In Maori culture, there is a term “ahi ka.” It denotes those who literally keep the home fires burning. Like Maori, Hawaiians have many opportunities to develop educationally and professionally, potentially helping the Hawaiian community, by going “abroad,” and thus not keeping the home fires burning. At Kamehameha, there’s a strong (though not always strongly stated) pressure for students to leave Hawaiʻi for college. When they stay on the “mainland,” having seen opportunities and begun building communities and networks, it is then considered a tragedy – a brain drain. Nolan Malone wrote what is certainly the definitive article on the topic: “MODERN HAWAIIAN MIGRATION: BRAIN DRAIN OR BRAIN GAIN?” in Hulili Journal, in which he finds “an educational brain drain and a home ownership brain gain. No significant effects exist for incomes. These ambiguous findings suggest that Hawaiian migration may be a dynamic part of broader life-course trajectories.”
And ambiguous is precisely what this trend is. The dichotomy between “on island” and “off island” Hawaiians suggests a sharp divide that may or may not exist. Kehaulani Kauanui has commented at length on this. I myself am a case in point: I was raised here, but not born. I spent 17 years off island, but those years certainly helped me get my position as Hawaiian history teacher at Kamehameha. And this is not an anomaly. Many Hawaiians return with experience it would be impossible to attain in Hawaiʻi after decades abroad. Maenette Benham, Dean of the Hawaiʻinuiakea School of Hawaiian Knowledge at UH Manoa, after brief teaching stint at Kamehameha, spent the bulk of her career at Michigan State.
On the other hand, it is very difficult to remain culturally connected while away (it’s difficult enough remaining culturally connected while here!) The documentary American Aloha, on mainland halau hula, addresses, and somewhat contests this idea (although some would interpret it as actually supporting it). The value of being an ahi ka, so to speak, is not always visible on a resume, but sometimes it is. There is a value in being here. Engagement on the grassroots level, where we’re told all struggles happen, is only possible for ahi ka. This fact is sometimes overridden in hiring by a tendency to think that people you donʻt know, who are from somewhere else (especially the “metropole”), must be of a higher caliber.
This dichotomy could become much more than just academic for Hawaiians when and if the Akaka Bill, or some version of it, continues to be viable (and signs are that it may). This is because part of the Federal equation for membership in tribal nations includes residence on the reservation and/or a cultural connection to the “tribe.” This puts Hawaiians in an untenable predicament: either build a career or be “Hawaiian” (Federally defined). For reference, I’m of the camp that doubts the validity of the Akaka Bill, which is not precisely the same as being opposed to it – more on that in a future post. On the ground it means Hawaiians could be doubly caught in the brain drain rift.
A fellow parent at my daughterʻs preschool once said something very insightful on the topic of the brain drain.
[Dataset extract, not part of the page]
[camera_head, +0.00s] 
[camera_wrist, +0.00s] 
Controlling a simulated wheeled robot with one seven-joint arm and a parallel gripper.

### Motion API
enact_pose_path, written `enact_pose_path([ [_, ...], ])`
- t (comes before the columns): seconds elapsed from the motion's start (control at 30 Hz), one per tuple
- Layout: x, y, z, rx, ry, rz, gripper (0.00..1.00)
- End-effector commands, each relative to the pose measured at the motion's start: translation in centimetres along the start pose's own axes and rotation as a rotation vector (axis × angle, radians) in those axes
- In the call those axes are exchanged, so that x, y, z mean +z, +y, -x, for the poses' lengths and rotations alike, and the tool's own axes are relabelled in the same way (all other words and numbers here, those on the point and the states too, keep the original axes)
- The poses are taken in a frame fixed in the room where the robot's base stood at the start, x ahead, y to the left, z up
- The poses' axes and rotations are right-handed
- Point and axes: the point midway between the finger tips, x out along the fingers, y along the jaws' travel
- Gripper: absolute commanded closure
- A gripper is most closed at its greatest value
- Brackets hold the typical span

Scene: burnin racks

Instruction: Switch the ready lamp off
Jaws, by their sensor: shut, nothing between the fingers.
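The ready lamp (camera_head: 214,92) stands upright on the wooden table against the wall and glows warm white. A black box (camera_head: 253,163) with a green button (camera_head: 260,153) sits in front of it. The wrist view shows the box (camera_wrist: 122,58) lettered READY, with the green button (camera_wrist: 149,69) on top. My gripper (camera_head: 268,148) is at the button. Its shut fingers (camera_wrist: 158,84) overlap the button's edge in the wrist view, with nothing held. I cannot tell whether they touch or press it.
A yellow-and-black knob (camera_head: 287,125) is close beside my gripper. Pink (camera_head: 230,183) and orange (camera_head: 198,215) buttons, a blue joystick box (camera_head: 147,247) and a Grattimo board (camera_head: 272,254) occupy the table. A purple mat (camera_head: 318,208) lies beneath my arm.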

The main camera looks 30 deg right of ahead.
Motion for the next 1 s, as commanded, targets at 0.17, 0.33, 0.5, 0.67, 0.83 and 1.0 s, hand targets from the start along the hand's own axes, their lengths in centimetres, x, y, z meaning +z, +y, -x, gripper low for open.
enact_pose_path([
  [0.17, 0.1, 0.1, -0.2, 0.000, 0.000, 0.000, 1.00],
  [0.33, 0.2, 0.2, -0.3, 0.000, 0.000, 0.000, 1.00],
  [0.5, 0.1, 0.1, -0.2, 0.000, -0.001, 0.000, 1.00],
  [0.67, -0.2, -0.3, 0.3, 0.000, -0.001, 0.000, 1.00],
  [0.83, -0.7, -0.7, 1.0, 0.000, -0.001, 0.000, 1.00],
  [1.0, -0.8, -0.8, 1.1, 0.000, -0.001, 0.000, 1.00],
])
He said that we never mourn the loss of our top athletes to higher levels such as pro sports as a sort of “brawn drain” – we recognize that in order to excel at certain careers, one must go to certain places. In this light, the “brain drain” idea seems flawed, with its assumption that because most careers exist here, so do most career opportunities.
We should stop judging the choices people make about how to spend their lives, especially in cases like this, in which the benefits and costs are so mixed.